Locate each line of the material that contains "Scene", then return it.

**Records for the task:**
▼

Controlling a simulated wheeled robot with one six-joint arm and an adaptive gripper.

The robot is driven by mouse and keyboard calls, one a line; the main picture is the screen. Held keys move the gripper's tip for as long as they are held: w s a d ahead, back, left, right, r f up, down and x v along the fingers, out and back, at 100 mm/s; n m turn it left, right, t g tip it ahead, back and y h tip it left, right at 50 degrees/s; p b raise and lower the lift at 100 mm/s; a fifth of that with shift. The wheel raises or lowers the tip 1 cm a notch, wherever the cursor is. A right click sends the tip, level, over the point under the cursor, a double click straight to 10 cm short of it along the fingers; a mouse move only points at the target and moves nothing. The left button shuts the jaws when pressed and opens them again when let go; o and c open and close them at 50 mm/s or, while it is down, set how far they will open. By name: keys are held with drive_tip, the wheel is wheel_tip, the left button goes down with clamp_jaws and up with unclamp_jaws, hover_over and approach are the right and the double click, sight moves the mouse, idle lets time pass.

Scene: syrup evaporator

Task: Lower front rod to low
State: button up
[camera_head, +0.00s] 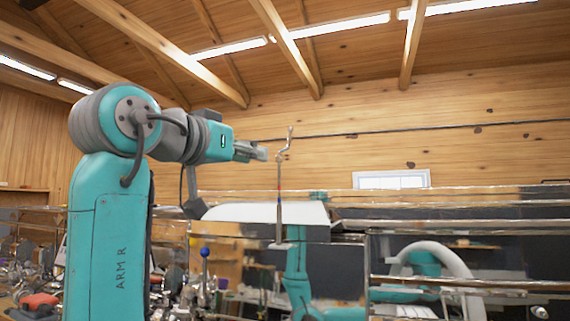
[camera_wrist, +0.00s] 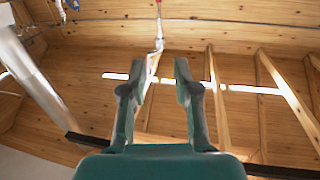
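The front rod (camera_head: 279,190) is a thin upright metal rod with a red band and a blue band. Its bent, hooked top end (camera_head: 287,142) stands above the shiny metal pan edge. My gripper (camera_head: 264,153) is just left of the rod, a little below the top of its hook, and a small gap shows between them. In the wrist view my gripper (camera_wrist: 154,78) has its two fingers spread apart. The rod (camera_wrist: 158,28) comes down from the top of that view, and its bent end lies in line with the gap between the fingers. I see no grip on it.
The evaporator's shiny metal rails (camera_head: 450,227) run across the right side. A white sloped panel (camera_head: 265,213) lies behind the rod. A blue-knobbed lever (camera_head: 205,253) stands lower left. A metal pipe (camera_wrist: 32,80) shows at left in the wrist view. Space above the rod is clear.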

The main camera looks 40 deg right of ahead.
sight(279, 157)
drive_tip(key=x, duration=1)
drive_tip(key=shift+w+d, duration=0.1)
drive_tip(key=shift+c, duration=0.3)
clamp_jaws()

▲
▼

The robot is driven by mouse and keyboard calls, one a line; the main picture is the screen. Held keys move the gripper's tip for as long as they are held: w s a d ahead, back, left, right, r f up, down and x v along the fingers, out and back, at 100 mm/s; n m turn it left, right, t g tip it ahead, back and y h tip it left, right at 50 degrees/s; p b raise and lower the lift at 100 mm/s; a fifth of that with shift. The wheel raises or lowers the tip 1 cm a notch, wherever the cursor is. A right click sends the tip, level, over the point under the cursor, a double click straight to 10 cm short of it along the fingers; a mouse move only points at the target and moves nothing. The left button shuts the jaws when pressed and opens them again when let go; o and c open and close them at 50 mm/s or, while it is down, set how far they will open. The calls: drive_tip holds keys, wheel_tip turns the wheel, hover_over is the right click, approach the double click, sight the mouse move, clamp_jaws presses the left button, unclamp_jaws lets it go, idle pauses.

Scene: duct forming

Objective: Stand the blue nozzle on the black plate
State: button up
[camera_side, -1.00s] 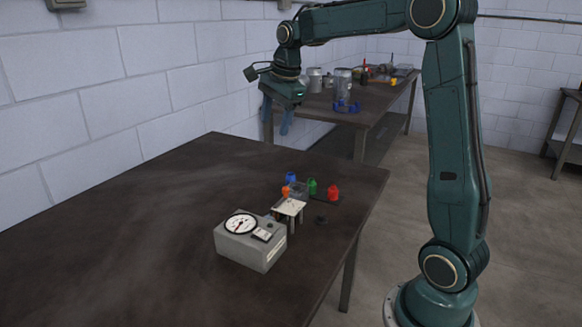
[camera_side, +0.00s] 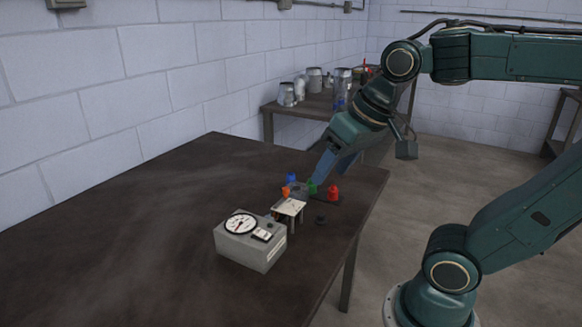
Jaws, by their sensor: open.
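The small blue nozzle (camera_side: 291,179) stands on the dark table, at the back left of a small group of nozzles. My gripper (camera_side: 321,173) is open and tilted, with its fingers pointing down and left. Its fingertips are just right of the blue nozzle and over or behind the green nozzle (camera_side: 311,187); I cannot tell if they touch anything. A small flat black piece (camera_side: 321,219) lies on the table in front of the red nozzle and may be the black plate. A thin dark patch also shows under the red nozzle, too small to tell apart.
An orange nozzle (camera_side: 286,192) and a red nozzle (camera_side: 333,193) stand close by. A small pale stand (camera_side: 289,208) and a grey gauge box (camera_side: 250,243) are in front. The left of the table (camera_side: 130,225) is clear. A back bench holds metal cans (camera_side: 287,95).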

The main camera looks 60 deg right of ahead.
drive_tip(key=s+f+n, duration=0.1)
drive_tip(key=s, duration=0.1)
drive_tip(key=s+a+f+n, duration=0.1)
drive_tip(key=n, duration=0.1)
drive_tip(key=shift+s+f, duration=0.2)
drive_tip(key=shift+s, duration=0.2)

▲

**Correct output:**
Scene: syrup evaporator
Scene: duct forming

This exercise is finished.